• **Exercise directions**
Show every line in the records below that contains the word "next".

Records from a collection:
********************
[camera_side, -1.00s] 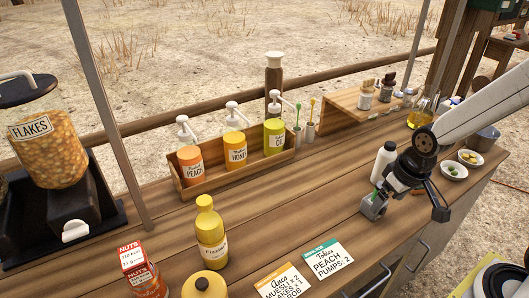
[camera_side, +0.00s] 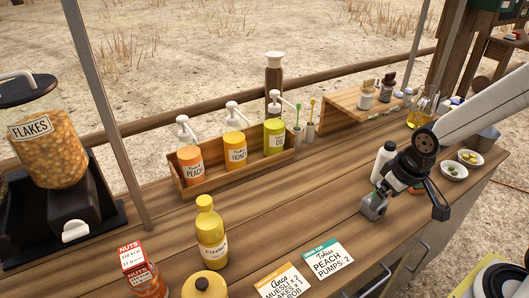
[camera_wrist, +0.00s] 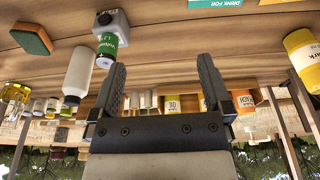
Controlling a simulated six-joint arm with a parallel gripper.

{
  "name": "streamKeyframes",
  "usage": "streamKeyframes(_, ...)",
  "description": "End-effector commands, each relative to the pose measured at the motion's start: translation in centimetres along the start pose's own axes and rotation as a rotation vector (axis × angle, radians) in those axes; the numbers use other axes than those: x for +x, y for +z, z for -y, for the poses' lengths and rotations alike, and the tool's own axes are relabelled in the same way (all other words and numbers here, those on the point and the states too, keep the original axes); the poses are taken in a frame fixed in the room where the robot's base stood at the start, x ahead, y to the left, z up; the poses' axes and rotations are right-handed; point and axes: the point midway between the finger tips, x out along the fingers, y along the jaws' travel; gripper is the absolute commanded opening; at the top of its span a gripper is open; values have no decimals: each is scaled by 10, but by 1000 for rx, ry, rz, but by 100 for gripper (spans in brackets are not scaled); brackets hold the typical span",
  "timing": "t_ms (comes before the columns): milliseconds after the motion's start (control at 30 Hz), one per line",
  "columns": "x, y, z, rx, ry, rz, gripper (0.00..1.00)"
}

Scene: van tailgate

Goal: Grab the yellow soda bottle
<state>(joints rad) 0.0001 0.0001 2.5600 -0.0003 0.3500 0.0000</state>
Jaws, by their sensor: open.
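The yellow soda bottle (camera_side: 212,240) stands upright on the wooden counter at lower centre of the side view, with a white label. A yellow bottle with a partly cut-off label (camera_wrist: 303,58) shows at the right edge of the wrist view; I cannot tell for sure that it is the same one. My gripper (camera_side: 413,202) is over the right part of the counter, well to the right of the soda bottle and apart from it. In the wrist view its two fingers (camera_wrist: 162,78) are spread, with nothing held between them.
A wooden rack of pump bottles (camera_side: 237,165) is behind the soda bottle. A round yellow-topped container (camera_side: 205,284) and a nuts jar (camera_side: 146,278) are close to it. Order cards (camera_side: 327,261) lie to its right.

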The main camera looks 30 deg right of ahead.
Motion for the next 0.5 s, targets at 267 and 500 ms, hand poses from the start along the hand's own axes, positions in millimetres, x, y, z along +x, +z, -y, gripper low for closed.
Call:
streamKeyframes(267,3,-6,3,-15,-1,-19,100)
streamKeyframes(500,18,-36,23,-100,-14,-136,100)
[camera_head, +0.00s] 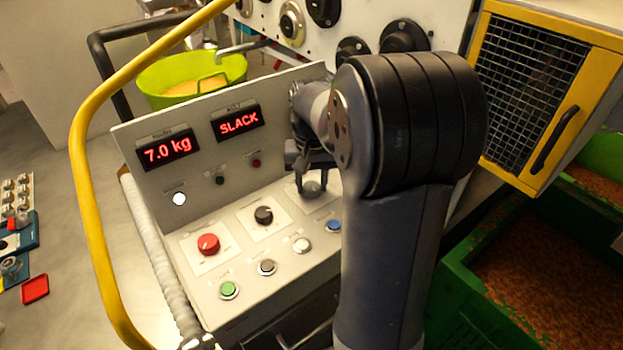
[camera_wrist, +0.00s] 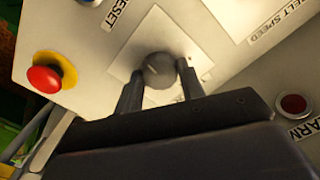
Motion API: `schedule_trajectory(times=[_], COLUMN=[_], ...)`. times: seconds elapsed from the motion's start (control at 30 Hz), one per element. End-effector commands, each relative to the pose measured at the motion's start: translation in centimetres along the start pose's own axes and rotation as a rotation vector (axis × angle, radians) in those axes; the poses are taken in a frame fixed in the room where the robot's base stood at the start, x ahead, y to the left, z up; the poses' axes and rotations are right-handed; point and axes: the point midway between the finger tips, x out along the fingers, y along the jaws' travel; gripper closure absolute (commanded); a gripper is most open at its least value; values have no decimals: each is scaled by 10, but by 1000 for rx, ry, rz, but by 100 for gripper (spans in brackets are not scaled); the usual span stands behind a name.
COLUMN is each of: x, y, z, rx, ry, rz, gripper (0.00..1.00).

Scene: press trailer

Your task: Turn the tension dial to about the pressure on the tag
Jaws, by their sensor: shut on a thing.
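A round dark grey dial (camera_wrist: 158,70) with a pale pointer line sits on a white square plate in the wrist view. My gripper (camera_wrist: 157,80) is shut on it, one finger on each side. In the head view my gripper (camera_head: 310,166) reaches down onto the dial (camera_head: 311,188), which it partly covers. The dial's own label and scale are not readable. A left display (camera_head: 168,149) reads 7.0 kg. A right display (camera_head: 238,122) reads SLACK. I cannot make out a tag with a pressure on it.
A red knob (camera_head: 208,244) and a black knob (camera_head: 264,215) sit left of the dial. Several push buttons line the console's front, including a green one (camera_head: 229,290). The wrist view shows a red mushroom button (camera_wrist: 45,76). A yellow rail (camera_head: 82,190) curves along the left.

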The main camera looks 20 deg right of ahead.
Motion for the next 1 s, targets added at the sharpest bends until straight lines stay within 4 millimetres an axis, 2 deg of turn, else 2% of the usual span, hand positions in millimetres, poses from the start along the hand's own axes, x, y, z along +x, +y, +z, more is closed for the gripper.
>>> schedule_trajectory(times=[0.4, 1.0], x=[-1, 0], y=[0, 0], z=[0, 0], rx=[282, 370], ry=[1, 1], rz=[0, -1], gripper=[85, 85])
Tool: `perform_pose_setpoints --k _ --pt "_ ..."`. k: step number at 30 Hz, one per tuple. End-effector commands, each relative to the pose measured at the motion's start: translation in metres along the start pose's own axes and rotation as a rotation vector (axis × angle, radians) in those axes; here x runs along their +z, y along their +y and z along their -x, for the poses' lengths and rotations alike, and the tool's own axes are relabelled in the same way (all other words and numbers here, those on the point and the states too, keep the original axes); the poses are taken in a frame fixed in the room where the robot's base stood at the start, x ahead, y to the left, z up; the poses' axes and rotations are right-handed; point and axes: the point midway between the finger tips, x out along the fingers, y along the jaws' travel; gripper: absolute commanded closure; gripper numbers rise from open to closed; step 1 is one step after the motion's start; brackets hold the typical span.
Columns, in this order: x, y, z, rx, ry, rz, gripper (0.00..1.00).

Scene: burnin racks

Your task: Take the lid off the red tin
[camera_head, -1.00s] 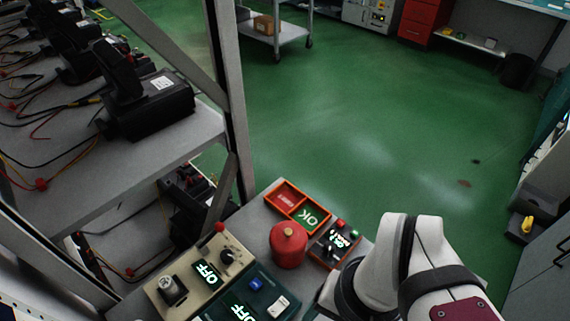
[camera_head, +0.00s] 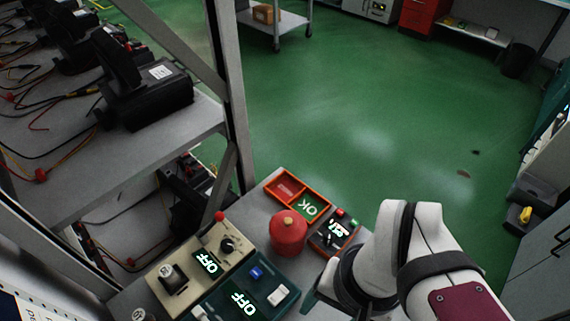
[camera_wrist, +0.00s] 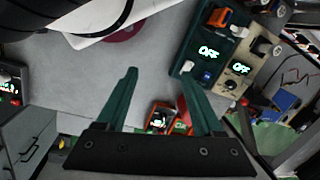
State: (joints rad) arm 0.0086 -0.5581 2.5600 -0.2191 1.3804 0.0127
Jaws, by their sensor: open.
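The red tin (camera_head: 289,238) stands upright on the grey bench top. Its red lid (camera_head: 284,220) is on, with a small tan knob on top. In the wrist view only a bit of the red tin (camera_wrist: 183,121) shows, mostly hidden behind the right finger. My gripper (camera_wrist: 157,76) has two teal fingers spread apart with nothing between them. It is apart from the tin. In the head view my arm stands to the right of the tin, and only a teal part of the gripper shows low beside it.
A beige switch box (camera_head: 190,272) and a teal switch box (camera_head: 262,290) stand left and in front of the tin. An orange tray (camera_head: 318,201) lies behind it. A small orange-edged device (camera_head: 347,226) sits close at its right. A metal rack rises at left.

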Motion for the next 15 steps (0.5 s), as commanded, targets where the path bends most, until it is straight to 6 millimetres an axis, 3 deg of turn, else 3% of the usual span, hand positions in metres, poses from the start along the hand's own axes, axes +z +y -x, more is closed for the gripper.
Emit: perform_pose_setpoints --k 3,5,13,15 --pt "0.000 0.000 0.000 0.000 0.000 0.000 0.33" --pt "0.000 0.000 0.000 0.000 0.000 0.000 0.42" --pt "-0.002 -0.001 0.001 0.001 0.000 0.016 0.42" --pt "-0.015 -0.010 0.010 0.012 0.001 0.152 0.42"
********************
• **Written solution**
Motion for the next 0.5 s, targets at 267 and 500 ms, hand poses from the start along the hand's own axes, positions in millimetres, x, y, z along +x, +z, -y, gripper low for closed.
Motion for the next 1 s, targets added at the sharpest bends until straight lines stay within 4 millimetres an axis, 2 deg of turn, else 2% of the usual span, hand positions in millimetres, poses from the start along the hand's own axes, x, y, z along +x, +y, +z, more is closed for the gripper.
Motion for the next 15 steps (0.5 s), as commanded, targets where the path bends most, until it is straight to 6 millimetres an axis, 3 deg of turn, else 3% of the usual span, hand positions in metres, poses from the start along the hand's own axes, axes +z +y -x, more is closed for the gripper.

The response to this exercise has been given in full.